Given problem: Both the line containing "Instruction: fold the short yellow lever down" and the line containing "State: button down" are to be reproduced exactly, along with every line between them, and nothing more.

------

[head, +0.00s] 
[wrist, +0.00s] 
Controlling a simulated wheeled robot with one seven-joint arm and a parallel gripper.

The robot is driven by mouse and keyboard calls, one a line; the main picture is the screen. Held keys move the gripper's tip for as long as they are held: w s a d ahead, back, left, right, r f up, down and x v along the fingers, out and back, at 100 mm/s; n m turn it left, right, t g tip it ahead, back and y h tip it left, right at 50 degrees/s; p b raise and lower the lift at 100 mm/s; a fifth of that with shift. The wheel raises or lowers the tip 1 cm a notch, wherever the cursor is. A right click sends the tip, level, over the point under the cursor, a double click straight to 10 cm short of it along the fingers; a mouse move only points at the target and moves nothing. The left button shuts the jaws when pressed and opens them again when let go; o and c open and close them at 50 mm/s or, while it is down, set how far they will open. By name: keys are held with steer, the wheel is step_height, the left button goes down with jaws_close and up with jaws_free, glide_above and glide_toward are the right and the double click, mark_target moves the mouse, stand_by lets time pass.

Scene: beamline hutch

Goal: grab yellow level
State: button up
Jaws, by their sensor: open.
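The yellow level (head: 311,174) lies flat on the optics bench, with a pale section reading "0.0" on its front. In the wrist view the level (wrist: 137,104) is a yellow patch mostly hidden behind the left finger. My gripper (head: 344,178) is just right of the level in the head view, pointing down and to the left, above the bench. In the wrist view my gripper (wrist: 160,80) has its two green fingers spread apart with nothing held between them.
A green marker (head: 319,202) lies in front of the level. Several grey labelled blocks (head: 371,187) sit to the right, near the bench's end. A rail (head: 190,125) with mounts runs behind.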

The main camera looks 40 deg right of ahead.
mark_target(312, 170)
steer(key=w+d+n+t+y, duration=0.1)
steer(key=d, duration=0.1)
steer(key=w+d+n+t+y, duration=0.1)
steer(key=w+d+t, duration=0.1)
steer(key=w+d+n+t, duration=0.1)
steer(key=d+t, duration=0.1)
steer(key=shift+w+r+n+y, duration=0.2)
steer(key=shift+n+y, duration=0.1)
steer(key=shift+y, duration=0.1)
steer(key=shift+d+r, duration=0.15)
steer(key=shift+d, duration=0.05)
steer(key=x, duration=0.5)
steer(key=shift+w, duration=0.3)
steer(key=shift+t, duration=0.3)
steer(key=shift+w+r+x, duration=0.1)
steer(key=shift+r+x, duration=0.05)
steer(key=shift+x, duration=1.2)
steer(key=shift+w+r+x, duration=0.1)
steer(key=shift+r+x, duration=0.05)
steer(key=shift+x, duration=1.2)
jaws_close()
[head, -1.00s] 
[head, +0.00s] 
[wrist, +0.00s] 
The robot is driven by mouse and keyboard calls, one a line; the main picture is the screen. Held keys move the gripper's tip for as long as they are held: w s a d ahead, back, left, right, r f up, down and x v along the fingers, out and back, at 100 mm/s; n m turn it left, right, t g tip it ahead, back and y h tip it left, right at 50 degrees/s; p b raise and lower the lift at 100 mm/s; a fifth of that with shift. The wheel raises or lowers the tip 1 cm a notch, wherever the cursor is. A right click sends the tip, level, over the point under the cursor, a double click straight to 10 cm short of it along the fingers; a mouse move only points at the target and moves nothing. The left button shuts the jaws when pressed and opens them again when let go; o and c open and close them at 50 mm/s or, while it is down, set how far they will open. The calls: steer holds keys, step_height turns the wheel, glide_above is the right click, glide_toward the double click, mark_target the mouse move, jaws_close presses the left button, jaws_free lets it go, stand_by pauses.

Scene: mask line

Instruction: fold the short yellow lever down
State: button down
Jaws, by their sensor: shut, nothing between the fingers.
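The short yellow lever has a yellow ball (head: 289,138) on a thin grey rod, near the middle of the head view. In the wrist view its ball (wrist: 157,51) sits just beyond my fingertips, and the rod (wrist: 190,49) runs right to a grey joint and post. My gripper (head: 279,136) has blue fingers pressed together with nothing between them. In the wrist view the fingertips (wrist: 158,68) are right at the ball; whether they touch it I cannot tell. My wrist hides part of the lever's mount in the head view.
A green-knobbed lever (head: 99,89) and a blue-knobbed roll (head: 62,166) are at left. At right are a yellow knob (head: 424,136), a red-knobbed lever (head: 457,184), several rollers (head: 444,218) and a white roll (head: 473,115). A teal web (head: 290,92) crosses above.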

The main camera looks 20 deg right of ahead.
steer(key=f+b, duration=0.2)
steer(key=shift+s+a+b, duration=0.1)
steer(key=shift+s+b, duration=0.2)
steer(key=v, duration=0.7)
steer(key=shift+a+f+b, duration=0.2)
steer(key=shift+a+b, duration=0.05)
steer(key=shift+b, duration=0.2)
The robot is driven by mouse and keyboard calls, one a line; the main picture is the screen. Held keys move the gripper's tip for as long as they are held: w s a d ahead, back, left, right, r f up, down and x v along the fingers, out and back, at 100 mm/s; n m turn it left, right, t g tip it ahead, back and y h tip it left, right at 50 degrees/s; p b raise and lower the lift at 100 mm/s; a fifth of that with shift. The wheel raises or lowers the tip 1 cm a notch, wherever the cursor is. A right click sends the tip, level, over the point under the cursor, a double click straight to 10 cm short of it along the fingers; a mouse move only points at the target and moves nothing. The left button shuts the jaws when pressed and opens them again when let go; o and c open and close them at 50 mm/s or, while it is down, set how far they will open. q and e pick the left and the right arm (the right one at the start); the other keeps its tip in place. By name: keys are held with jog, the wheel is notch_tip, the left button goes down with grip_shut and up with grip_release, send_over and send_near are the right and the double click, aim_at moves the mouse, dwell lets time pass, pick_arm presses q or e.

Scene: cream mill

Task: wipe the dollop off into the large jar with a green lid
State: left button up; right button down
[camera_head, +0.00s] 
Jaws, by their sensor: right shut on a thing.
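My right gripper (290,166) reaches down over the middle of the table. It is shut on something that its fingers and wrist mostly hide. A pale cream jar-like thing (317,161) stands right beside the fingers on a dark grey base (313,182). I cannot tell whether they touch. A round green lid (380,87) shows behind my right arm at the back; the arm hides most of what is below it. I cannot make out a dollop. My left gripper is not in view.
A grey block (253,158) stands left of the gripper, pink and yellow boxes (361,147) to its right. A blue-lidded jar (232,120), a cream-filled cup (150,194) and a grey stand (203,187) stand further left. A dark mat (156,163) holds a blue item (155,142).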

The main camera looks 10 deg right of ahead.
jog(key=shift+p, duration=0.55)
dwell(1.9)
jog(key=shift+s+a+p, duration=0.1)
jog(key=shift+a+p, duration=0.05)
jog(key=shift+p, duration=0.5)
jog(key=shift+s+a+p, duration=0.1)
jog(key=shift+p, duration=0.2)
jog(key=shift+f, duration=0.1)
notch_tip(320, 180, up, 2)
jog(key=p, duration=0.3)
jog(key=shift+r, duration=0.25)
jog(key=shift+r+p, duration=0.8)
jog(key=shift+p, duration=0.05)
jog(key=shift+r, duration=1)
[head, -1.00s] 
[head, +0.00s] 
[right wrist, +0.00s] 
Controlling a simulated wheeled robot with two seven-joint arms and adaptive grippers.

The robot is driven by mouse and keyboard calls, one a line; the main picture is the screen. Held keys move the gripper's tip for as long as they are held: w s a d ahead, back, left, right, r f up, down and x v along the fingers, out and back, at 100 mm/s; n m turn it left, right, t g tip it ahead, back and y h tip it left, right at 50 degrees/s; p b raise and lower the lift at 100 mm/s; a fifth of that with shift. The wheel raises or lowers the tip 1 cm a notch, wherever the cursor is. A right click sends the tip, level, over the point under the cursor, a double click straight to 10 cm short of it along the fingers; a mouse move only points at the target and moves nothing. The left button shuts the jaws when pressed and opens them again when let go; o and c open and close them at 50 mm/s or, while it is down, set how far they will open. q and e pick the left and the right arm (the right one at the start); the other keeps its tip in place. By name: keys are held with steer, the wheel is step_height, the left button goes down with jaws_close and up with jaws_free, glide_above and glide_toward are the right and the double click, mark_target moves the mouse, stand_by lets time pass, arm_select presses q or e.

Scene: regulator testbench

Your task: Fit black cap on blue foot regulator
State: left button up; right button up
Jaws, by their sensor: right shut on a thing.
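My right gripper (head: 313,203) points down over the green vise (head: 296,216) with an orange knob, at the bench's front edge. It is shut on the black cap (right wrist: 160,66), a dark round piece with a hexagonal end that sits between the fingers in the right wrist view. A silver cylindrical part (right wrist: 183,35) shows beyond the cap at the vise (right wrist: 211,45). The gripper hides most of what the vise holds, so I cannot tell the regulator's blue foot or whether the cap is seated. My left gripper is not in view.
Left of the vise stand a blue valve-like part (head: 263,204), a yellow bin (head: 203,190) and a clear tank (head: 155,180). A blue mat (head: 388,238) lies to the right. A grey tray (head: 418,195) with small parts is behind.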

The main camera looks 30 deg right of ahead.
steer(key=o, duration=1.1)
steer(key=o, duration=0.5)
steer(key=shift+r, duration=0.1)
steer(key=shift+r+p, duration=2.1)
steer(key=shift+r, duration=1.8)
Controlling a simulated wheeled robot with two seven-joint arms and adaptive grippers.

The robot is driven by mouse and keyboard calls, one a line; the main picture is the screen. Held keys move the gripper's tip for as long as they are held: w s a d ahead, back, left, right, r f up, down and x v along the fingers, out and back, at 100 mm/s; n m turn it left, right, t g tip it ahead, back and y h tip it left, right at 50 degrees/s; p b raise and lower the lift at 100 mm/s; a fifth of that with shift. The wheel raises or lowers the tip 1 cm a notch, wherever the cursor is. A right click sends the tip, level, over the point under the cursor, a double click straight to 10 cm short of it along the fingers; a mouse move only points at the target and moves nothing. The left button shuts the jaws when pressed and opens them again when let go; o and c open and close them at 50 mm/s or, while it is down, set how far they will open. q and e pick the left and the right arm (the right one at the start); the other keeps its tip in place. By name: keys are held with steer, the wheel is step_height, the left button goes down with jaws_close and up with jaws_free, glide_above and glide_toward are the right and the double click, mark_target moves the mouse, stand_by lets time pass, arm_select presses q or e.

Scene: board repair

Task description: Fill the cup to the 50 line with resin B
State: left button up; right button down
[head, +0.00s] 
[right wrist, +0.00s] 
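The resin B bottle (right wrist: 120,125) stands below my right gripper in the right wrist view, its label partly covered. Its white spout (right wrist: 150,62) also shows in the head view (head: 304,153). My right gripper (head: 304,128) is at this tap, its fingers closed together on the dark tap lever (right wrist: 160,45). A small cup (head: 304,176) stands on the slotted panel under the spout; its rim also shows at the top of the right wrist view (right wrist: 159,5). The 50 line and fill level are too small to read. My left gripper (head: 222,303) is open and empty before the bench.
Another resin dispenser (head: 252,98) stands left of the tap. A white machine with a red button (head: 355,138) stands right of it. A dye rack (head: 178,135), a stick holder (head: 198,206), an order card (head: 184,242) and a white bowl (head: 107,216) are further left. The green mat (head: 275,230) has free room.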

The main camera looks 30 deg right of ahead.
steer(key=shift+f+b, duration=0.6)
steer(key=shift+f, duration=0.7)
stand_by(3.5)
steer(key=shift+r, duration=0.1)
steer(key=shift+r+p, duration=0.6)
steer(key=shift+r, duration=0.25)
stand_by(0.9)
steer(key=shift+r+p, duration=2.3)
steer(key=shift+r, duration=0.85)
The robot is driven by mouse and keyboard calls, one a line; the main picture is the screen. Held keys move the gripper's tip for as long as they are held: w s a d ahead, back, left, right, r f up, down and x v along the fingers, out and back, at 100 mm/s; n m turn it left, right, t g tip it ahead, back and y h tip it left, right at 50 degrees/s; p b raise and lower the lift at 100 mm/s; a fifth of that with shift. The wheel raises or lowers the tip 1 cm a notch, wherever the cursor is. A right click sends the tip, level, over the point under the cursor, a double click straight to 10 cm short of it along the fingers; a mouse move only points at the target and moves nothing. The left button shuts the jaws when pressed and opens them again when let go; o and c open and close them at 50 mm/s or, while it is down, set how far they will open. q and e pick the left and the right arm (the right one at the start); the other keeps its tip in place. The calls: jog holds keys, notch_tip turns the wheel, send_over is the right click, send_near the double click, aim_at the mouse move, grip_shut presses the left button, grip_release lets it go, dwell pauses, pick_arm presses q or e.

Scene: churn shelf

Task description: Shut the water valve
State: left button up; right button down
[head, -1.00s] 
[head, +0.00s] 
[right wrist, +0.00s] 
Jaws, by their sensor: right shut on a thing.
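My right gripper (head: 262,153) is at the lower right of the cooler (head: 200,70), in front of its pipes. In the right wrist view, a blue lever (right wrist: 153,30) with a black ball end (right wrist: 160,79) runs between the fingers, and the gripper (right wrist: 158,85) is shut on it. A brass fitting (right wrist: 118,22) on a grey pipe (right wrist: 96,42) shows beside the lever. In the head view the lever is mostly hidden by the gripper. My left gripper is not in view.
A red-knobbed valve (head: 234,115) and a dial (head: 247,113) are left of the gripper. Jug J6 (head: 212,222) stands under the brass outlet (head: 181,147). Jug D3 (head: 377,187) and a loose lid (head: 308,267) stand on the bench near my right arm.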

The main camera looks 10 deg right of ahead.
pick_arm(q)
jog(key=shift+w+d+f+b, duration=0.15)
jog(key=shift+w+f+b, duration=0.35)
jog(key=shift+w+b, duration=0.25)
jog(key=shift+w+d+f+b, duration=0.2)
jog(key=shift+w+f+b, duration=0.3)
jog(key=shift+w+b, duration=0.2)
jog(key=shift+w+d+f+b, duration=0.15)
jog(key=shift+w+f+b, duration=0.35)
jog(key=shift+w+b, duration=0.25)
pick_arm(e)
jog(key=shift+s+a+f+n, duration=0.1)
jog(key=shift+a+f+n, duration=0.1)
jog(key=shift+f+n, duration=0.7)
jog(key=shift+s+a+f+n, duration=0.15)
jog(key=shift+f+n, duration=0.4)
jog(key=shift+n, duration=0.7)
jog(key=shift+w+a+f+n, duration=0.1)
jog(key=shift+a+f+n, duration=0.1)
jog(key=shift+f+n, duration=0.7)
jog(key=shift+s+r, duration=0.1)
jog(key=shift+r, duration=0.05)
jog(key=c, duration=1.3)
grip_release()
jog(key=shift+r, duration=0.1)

------

Reply to the task:
Instruction: fold the short yellow lever down
State: button down

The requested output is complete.